Quote from: EOTB on November 27, 2020, 06:17:44 PM
You are trying to make a dialectic case that so and so president doesn't qualify as conservative under an unstated definition.  Again, this is missing the forest for the trees.  Mistwell uses a rhetorical tactic to play one's self-identity as a conservative and/or republican against Trump's current policies; i.e., Trump is in contradiction to republican and/or conservative tradition, and so are you as a reader if you support Trump in these things.  So you as a reader really need to choose between supporting Trump and credibly calling yourself republican and/or conservative.  But Trump is squarely in line with giants in the republican party policy-wise.  You don't see the Republican party or self-professed conservatives running from the legacies of Lincoln or Teddy Roosevelt, and to substitute their names for Trump's in Mistwell's argument shows how absurd it is; how rhetorically incoherent it is. 

I shouldn't have to explain this to you Pat.
No, I'm not.

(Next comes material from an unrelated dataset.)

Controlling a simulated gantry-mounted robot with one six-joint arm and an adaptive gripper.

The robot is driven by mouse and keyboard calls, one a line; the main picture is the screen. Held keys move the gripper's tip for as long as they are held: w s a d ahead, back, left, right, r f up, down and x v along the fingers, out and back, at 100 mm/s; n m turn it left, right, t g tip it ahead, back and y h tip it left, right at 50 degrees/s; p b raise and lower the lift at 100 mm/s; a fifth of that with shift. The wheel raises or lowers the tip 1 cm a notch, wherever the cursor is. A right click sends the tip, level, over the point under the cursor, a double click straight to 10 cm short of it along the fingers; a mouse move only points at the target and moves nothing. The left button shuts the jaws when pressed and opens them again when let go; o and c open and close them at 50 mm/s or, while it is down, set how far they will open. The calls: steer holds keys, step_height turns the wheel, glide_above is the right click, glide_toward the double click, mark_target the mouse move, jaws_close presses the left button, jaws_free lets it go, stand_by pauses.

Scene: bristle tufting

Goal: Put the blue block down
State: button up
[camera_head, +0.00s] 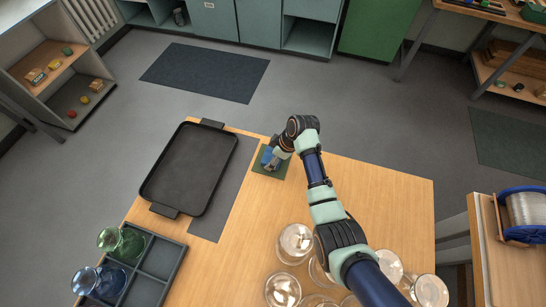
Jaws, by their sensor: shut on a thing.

I explicitly called Trump a conservative, though I noted his roots and some of his reflexes are liberal. The case I'm making is that there is no ur-conservatism, unless you define conservatism either in relative terms or by trying to trace historical continuity.

The relative definition (conservatives trying to conserve, i.e. favoring slower change), has some merit, because sociological studies indicate that conservatives tend to think in certain ways (cf. The Righteous Mind), but that's a tendency rather than a set of specific policies.

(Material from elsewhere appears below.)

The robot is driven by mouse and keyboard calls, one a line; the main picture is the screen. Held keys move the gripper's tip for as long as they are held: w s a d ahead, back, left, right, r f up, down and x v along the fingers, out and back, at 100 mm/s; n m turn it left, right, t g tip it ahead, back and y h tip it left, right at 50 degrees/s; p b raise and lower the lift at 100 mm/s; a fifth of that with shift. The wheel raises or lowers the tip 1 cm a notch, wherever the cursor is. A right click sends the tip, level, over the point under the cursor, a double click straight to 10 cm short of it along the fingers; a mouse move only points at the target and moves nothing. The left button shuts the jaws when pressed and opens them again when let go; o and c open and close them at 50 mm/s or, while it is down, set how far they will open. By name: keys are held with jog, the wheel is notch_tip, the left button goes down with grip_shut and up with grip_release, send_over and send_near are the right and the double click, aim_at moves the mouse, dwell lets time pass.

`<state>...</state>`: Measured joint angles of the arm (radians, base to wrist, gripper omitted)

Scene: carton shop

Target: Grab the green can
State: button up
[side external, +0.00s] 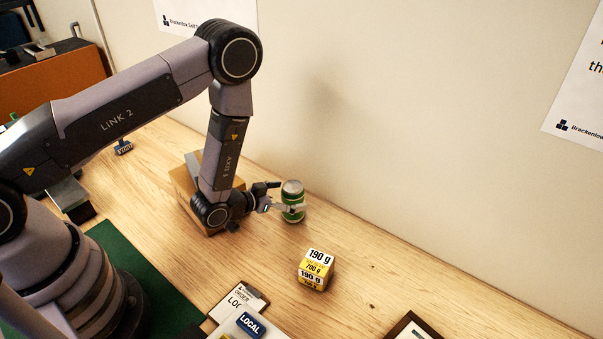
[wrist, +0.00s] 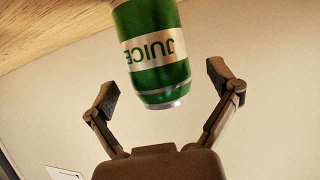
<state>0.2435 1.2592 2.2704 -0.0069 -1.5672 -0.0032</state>
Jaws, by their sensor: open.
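The green can (side external: 292,207) stands upright on the wooden table near the wall, with a silver top. My gripper (side external: 279,206) is at the can's left side, low and level, with its fingers reaching toward it. My gripper (wrist: 166,85) is open there, one finger on each side of the can's end, with visible gaps on both sides. The can is not held.
A yellow and white box marked "190 g" (side external: 316,270) sits in front of the can. A cardboard box (side external: 185,185) is behind my wrist. A clipboard (side external: 233,301) and a blue "LOCAL" block (side external: 250,324) lie at the front. The table right of the can is clear.

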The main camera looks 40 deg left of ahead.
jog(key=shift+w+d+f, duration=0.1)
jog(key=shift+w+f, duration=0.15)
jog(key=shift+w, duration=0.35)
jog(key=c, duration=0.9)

The historical continuity version may have some truth for a certain period of time (say back to the 1st Buckley or thereabouts), but over the longer haul of centuries, it breaks down because there are fundamental shifts in alignment. For instance, the most libertarian president of all time (Jackson) was a Democrat, the president behind the most radical change in the country was a Republican (Lincoln), and another Republican was the poster child of the Progressive Era (Teddy Roosevelt). That isn't to say that the polarity periodically flips 180 degrees -- Teddy was a imperialist individualist, too -- but that it's too limiting to try to define them by modern beliefs. What was called Democrat (or liberal) in the 1800s has little bearing on what is called Democrat or liberal in the 2020s; the landscape has shifted too much.

Mistwell

Question: Hey Mistwell, what actually policies of Trump did you disagree with
Mistwell: Well I am happy you asked, here are many policies I disagree with Trump on, all of which are in line with the views of the last five Republicans to receive the Presidential nomination prior to Trump.
Everyone: He lies! Those are not true conservative beliefs!

Yeah OK then. If you're going to tell me G. Bush, Bob Dole, W. Bush (nominated twice), McCain and Romney are not Republicans, you can suck it. They might not be your kind of Republicans, but they were my kind of Republicans, and the Republican party agreed they were Republicans. And given G. Bush was VP under Reagan and the party universally agreed he was Republican then too, we're talking a set of beliefs dating back at least 40 years (though I'd argue Ford also supported those policies too).

Also, on the topic of brain drain, these are people leaving their nation anyway. There is no evidence if they cannot come to the U.S. then they just stay in their home country. There is international competition to receive these kinds of immigrants, and if we tell them no they just end up in Canada, New Zealand, Australia, England, and a host of other first world nations.

Arkansan

Quote from: Mistwell on November 27, 2020, 10:49:09 PM
Question: Hey Mistwell, what actually policies of Trump did you disagree with
Mistwell: Well I am happy you asked, here are many policies I disagree with Trump on, all of which are in line with the views of the last five Republicans to receive the Presidential nomination prior to Trump.
Everyone: He lies! Those are not true conservative beliefs!

Yeah OK then. If you're going to tell me G. Bush, Bob Dole, W. Bush (nominated twice), McCain and Romney are not Republicans, you can suck it. They might not be your kind of Republicans, but they were my kind of Republicans, and the Republican party agreed they were Republicans. And given G. Bush was VP under Reagan and the party universally agreed he was Republican then too, we're talking a set of beliefs dating back at least 40 years (though I'd argue Ford also supported those policies too).

Also, on the topic of brain drain, these are people leaving their nation anyway. There is no evidence if they cannot come to the U.S. then they just stay in their home country. There is international competition to receive these kinds of immigrants, and if we tell them no they just end up in Canada, New Zealand, Australia, England, and a host of other first world nations.

The beliefs of the Republican party or factions therein aren't the defining feature of Conservatism as a political alignment.